DESCRIPTION OF THE TASK =>
Where the word "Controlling" occurs in a line, return that line.

+++

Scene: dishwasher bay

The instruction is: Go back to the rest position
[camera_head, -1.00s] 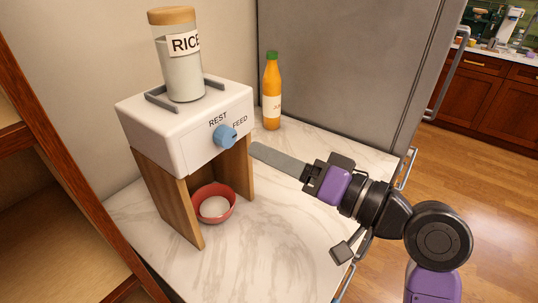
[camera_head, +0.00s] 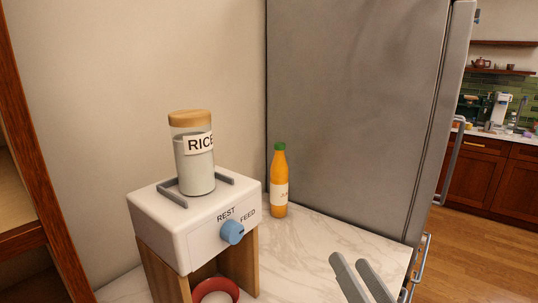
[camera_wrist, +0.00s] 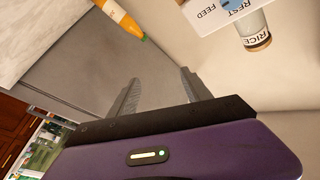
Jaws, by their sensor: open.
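My gripper (camera_head: 361,278) shows at the bottom right of the head view, its two grey fingers apart with nothing between them. In the wrist view its fingers (camera_wrist: 158,92) are also spread and empty. The white rice dispenser (camera_head: 190,220) stands on the counter to the left of my gripper, well apart from it. Its blue knob (camera_head: 232,232) sits on the front, between the REST and FEED labels. A rice jar (camera_head: 195,160) with a wooden lid stands on top. A red bowl (camera_head: 228,285) is under the dispenser, partly cut off by the frame's edge.
An orange juice bottle (camera_head: 279,185) with a green cap stands behind the dispenser, by the grey fridge (camera_head: 350,110). The marble counter (camera_head: 325,235) is clear right of the dispenser. A wooden shelf (camera_head: 30,237) edges the left. Open floor (camera_head: 480,250) lies at the right.

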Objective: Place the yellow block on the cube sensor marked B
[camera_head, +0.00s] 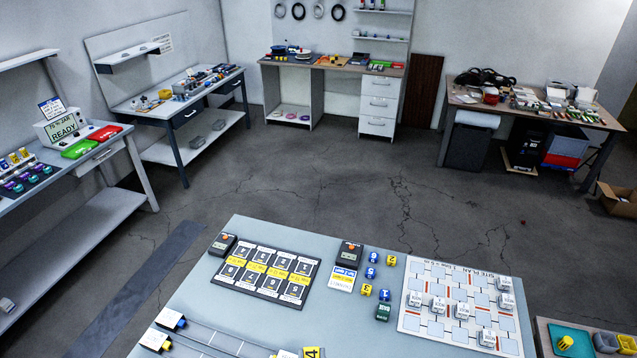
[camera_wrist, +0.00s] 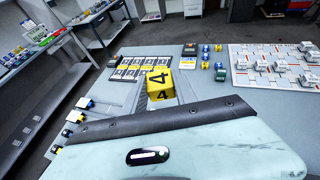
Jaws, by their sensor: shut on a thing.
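A yellow block (camera_wrist: 158,83) with a black 4 on it is at the tip of my gripper (camera_wrist: 160,98) in the wrist view. My gripper is shut on it; the pale gripper body and its dark edge fill the lower part of that view and hide the contact. The block shows at the bottom edge of the head view (camera_head: 312,353). Several pale cube sensors (camera_head: 438,304) stand on the white site plan board (camera_head: 428,327) to the right, also in the wrist view (camera_wrist: 280,66). Their labels are too small to read, so I cannot tell which is B.
Left of the board are small yellow and blue numbered cubes (camera_head: 371,272), a green box (camera_head: 383,312) and a dark device (camera_head: 350,255). A numbered dark panel (camera_head: 265,272) lies farther left. Bare grey tabletop (camera_head: 330,318) shows between the panel and board.

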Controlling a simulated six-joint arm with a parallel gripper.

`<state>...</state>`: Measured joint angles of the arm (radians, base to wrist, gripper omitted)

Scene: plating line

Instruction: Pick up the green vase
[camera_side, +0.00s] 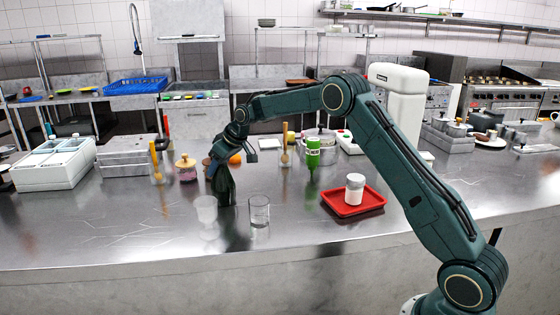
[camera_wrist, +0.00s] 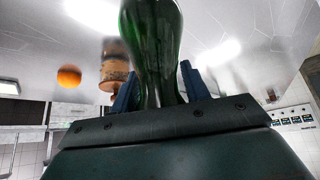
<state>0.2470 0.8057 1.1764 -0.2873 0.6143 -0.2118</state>
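The green vase (camera_side: 225,187) is dark, glossy and upright left of centre on the steel counter in the side view. My gripper (camera_side: 215,165) is at its upper part, pointing down. In the wrist view the vase (camera_wrist: 152,40) runs between the two blue fingers of my gripper (camera_wrist: 160,75), one on each side of its narrow part. The fingers are very close to the glass, but I cannot tell whether they press on it. The vase's top is partly hidden by my gripper, and its base seems to be at counter level.
A white cup (camera_side: 206,209) and a clear glass (camera_side: 259,211) stand just in front of the vase. A pink-and-tan jar (camera_side: 186,168) is to its left and an orange (camera_side: 235,159) behind. A green bottle (camera_side: 313,153) and red tray (camera_side: 340,208) are to the right. The front left counter is clear.

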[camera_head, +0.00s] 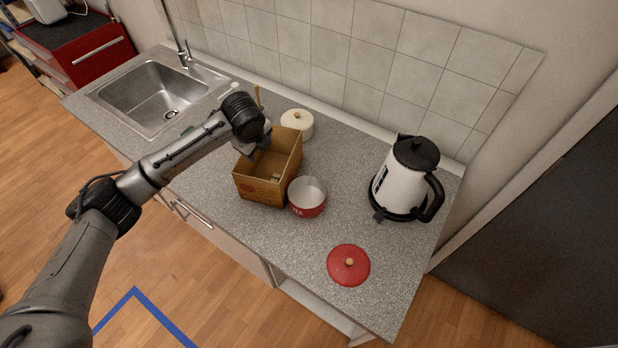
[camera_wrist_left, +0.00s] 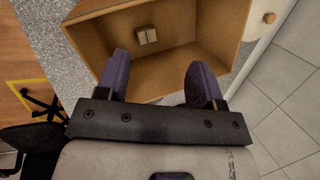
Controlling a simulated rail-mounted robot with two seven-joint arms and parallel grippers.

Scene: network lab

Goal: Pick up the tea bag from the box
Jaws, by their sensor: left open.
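An open brown cardboard box (camera_head: 262,191) stands on the grey counter, and it also shows in the left wrist view (camera_wrist_left: 200,75). A small pale tea bag (camera_wrist_left: 147,36) lies on the box floor in the wrist view. It is small and pale inside the box in the head view (camera_head: 276,177). My left gripper (camera_wrist_left: 160,78) is open and empty, with its two dark fingers at the box opening and the tea bag beyond them. In the head view it is at the box's back-left rim (camera_head: 258,152). My right gripper is not in view.
A red pot (camera_head: 307,205) stands close to the box's right side, and its red lid (camera_head: 348,265) lies nearer the front. A cream lidded jar (camera_head: 297,123) is behind the box. A white kettle (camera_head: 398,188) stands right; a sink (camera_head: 155,92) is left.

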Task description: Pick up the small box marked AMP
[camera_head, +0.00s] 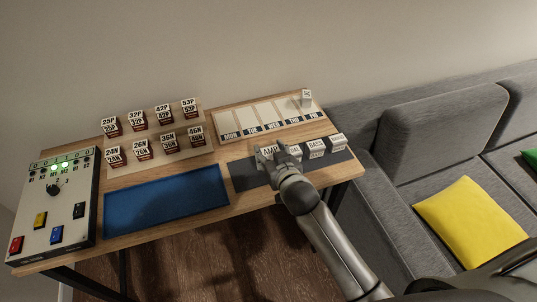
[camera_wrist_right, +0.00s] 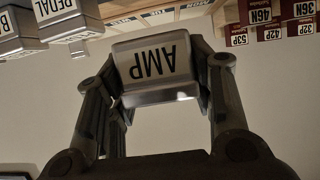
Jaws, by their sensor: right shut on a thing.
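The small box marked AMP (camera_wrist_right: 153,62) is silver-grey with a white label and sits between both fingers in the right wrist view, where its label reads upside down. In the head view the AMP box (camera_head: 269,151) shows just past the fingers, over the dark grey mat (camera_head: 245,176). My right gripper (camera_head: 268,160) is shut on the AMP box. I cannot tell from the head view whether the box is clear of the mat. My left gripper is in neither view.
Several similar boxes, one marked BASS (camera_head: 316,147), stand just right of the AMP box. A weekday board (camera_head: 268,113) lies behind, with one small box (camera_head: 306,97) on it. A blue mat (camera_head: 165,200), labelled blocks (camera_head: 140,148) and a switch panel (camera_head: 55,215) are left. A sofa (camera_head: 440,130) stands right.

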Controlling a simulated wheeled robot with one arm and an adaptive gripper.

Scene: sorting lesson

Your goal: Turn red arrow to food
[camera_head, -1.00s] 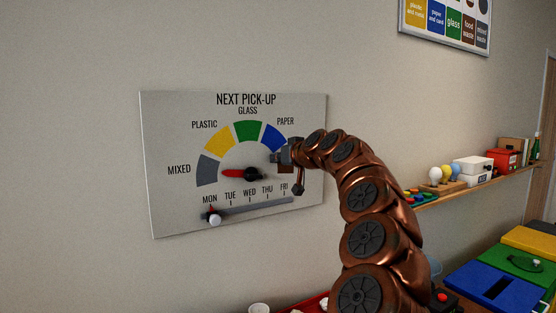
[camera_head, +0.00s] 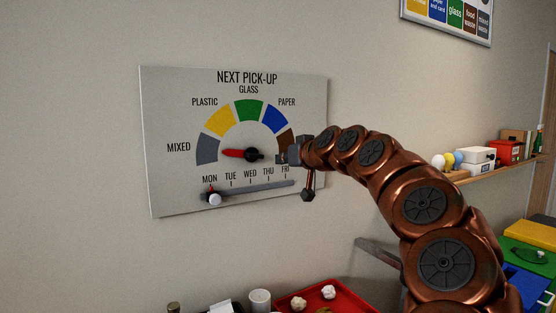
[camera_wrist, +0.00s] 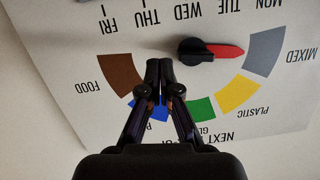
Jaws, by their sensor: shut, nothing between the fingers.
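The red arrow (camera_head: 236,153) is on a black knob (camera_head: 255,155) in the middle of the dial on a grey wall board (camera_head: 170,95). It points left, towards the grey MIXED segment (camera_head: 207,150). In the wrist view the arrow (camera_wrist: 224,51) points right towards MIXED. The brown FOOD segment (camera_wrist: 120,76) shows whole there; in the head view it (camera_head: 287,138) is partly covered by my gripper, and its label is hidden. My gripper (camera_head: 280,158) is shut and empty, just right of the knob. In the wrist view its fingertips (camera_wrist: 160,66) appear between FOOD and the knob, apart from the arrow.
A day slider (camera_head: 250,188) with a white-tipped handle (camera_head: 214,199) at MON runs below the dial. A red tray (camera_head: 350,298) and a white cup (camera_head: 260,300) are below the board. A shelf (camera_head: 480,176) with objects is at right.

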+++

ANSWER FOR THE TASK =>
Controlling a simulated six-joint arm with a parallel gripper.
Controlling a simulated rail-mounted robot with two seven-joint arms and parallel grippers.
Controlling a simulated wheeled robot with one arm and an adaptive gripper.

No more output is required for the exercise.